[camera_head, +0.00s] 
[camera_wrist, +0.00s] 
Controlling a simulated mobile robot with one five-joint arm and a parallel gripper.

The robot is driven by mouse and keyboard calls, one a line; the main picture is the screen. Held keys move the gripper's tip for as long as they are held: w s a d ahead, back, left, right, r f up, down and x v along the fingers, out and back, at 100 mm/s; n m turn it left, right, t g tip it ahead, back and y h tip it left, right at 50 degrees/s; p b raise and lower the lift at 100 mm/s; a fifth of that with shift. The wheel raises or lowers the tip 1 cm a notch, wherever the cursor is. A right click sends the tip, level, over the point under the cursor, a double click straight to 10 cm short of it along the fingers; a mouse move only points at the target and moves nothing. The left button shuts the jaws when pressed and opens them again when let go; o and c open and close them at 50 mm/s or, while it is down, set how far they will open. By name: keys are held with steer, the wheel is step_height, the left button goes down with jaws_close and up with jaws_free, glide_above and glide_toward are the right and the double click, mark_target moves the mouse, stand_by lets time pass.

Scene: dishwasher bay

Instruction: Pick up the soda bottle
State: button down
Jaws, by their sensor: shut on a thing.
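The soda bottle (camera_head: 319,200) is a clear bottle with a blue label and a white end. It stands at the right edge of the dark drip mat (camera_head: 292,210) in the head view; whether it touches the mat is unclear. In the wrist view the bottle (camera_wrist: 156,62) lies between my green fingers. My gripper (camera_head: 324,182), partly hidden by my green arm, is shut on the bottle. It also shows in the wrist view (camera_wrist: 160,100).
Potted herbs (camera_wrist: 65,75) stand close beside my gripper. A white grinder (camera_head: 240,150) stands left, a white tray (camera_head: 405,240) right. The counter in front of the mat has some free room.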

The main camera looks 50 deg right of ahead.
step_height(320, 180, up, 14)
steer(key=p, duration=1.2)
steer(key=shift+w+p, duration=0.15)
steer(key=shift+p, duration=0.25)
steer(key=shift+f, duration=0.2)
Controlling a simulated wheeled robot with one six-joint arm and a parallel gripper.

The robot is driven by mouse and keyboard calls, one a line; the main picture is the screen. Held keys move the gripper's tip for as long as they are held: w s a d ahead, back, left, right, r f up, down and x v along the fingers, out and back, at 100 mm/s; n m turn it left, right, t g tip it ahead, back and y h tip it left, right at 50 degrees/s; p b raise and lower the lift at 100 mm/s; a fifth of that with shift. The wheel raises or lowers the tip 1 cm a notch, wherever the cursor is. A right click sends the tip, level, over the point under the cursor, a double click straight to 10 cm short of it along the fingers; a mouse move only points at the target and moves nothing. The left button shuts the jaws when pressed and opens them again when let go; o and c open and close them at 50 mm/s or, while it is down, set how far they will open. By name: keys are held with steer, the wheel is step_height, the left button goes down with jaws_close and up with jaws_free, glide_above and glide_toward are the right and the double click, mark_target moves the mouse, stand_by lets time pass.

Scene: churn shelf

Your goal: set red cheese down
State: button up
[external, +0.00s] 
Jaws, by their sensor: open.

______________________________

## Task requirements
Hand back the material above in full, exactly as written.

## The reply
[camera_head, +0.00s] 
[camera_wrist, +0.00s] 
Controlling a simulated mobile robot with one five-joint arm and a parallel gripper.

The robot is driven by mouse and keyboard calls, one a line; the main picture is the screen. Held keys move the gripper's tip for as long as they are held: w s a d ahead, back, left, right, r f up, down and x v along the fingers, out and back, at 100 mm/s; n m turn it left, right, t g tip it ahead, back and y h tip it left, right at 50 degrees/s; p b raise and lower the lift at 100 mm/s; a fifth of that with shift. The wheel raises or lowers the tip 1 cm a notch, wherever the cursor is. A right click sends the tip, level, over the point under the cursor, a double click straight to 10 cm short of it along the fingers; a mouse move only points at the target and moves nothing. The left button shuts the jaws when pressed and opens them again when let go; o and c open and close them at 50 mm/s or, while it is down, set how far they will open. By name: keys are held with steer, the wheel is step_height, the left button goes down with jaws_close and up with jaws_free, glide_above and glide_toward are the right and the double click, mark_target moves the mouse, stand_by lets time pass.

Scene: dishwasher bay

Instruction: Pick up the soda bottle
State: button down
Jaws, by their sensor: shut on a thing.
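The soda bottle (camera_head: 319,200) is a clear bottle with a blue label and a white end. It stands at the right edge of the dark drip mat (camera_head: 292,210) in the head view; whether it touches the mat is unclear. In the wrist view the bottle (camera_wrist: 156,62) lies between my green fingers. My gripper (camera_head: 324,182), partly hidden by my green arm, is shut on the bottle. It also shows in the wrist view (camera_wrist: 160,100).
Potted herbs (camera_wrist: 65,75) stand close beside my gripper. A white grinder (camera_head: 240,150) stands left, a white tray (camera_head: 405,240) right. The counter in front of the mat has some free room.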

The main camera looks 50 deg right of ahead.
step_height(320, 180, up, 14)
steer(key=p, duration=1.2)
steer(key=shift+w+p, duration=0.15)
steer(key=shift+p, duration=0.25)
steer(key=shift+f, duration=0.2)
Controlling a simulated wheeled robot with one six-joint arm and a parallel gripper.

The robot is driven by mouse and keyboard calls, one a line; the main picture is the screen. Held keys move the gripper's tip for as long as they are held: w s a d ahead, back, left, right, r f up, down and x v along the fingers, out and back, at 100 mm/s; n m turn it left, right, t g tip it ahead, back and y h tip it left, right at 50 degrees/s; p b raise and lower the lift at 100 mm/s; a fifth of that with shift. The wheel raises or lowers the tip 1 cm a notch, wherever the cursor is. A right click sends the tip, level, over the point under the cursor, a double click straight to 10 cm short of it along the fingers; a mouse move only points at the target and moves nothing. The left button shuts the jaws when pressed and opens them again when let go; o and c open and close them at 50 mm/s or, while it is down, set how far they will open. By name: keys are held with steer, the wheel is step_height, the left button goes down with jaws_close and up with jaws_free, glide_above and glide_toward are the right and the double click, mark_target moves the mouse, stand_by lets time pass.

Scene: churn shelf

Your goal: set red cheese down
State: button up
[external, +0.00s] 
Jaws, by their sensor: open.

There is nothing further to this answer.